* Description of the task
Make an exact copy, from the records below, of the lines from the line containing "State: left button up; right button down" to the line containing "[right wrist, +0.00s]", both lines included, excluding pictures.

* Provided data
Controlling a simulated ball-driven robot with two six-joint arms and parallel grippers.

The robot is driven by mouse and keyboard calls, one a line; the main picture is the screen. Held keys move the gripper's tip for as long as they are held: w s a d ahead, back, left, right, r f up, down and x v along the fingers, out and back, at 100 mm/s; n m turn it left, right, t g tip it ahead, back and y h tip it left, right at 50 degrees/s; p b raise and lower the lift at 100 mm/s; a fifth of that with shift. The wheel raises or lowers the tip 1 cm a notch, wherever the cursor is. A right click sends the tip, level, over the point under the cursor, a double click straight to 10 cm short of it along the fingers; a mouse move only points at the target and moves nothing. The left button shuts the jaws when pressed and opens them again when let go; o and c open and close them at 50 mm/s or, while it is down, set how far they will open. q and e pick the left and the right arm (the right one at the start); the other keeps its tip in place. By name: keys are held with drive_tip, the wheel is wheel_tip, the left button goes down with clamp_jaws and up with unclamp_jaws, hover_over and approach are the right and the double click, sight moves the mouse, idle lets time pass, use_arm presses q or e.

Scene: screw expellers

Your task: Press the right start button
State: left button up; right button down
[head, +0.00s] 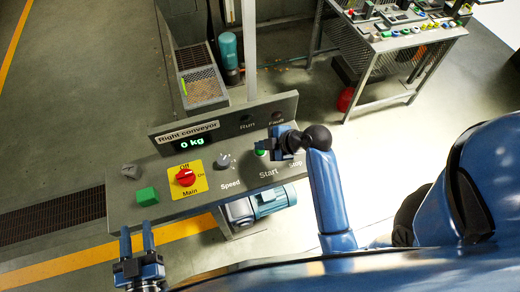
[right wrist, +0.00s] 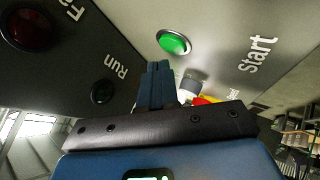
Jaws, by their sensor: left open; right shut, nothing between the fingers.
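The right conveyor panel (head: 214,198) has a green start button (head: 260,153), partly covered by my right gripper (head: 266,144) in the head view. In the right wrist view the round green start button (right wrist: 173,42) shows clearly, beside the printed word "Start". The right gripper's fingers (right wrist: 157,68) are shut and empty, their tips close to the button. A small gap shows between tips and button in that picture; the depth is hard to judge. My left gripper (head: 137,234) is open and empty, just below the panel's left front edge.
The panel also carries a red main switch (head: 185,177) on a yellow plate, a speed knob (head: 223,160), a green block (head: 147,196) and a small grey pyramid (head: 128,171). The Run lamp (right wrist: 103,92) and Fault lamp (right wrist: 30,28) look dark. The display (head: 192,142) reads 0 kg.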

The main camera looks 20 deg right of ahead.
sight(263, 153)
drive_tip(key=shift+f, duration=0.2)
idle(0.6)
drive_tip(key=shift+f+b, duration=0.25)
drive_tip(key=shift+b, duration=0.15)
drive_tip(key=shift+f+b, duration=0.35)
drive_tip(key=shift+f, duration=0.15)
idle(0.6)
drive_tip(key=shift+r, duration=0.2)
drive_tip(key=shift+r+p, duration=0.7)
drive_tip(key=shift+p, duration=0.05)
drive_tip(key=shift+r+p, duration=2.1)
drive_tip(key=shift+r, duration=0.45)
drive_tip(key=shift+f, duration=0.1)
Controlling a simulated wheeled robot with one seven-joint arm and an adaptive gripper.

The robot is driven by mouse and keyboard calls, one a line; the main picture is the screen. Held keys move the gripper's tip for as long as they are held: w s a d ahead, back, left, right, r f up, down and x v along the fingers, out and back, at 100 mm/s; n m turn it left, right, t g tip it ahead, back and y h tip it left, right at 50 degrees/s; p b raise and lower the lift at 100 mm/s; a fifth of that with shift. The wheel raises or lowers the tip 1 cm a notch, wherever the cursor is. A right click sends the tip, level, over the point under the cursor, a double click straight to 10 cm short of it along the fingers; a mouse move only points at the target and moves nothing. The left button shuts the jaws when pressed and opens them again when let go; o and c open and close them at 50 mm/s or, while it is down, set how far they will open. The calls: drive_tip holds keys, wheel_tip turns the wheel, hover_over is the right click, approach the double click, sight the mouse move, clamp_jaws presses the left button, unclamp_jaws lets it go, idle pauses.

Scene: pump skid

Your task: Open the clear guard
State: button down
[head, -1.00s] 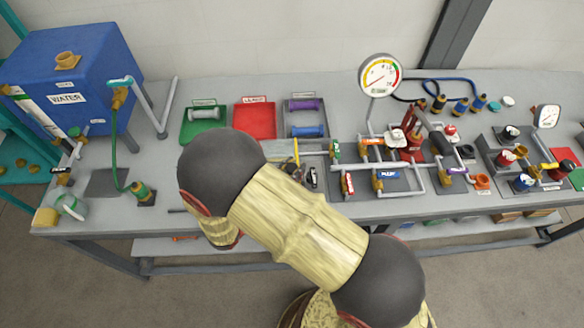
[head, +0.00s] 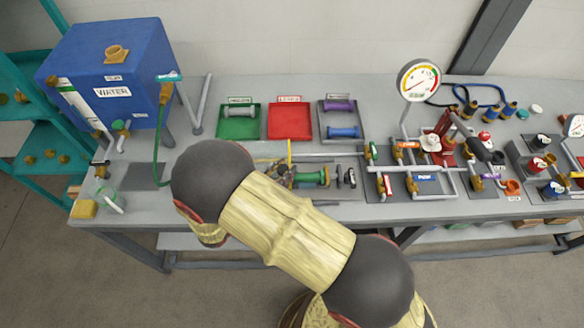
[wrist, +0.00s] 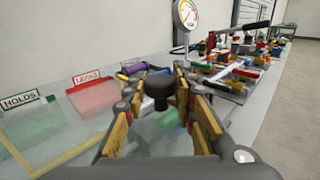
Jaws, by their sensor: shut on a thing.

* Exercise output
State: left button up; right button down
[head, +0.00s] 
[right wrist, +0.00s] 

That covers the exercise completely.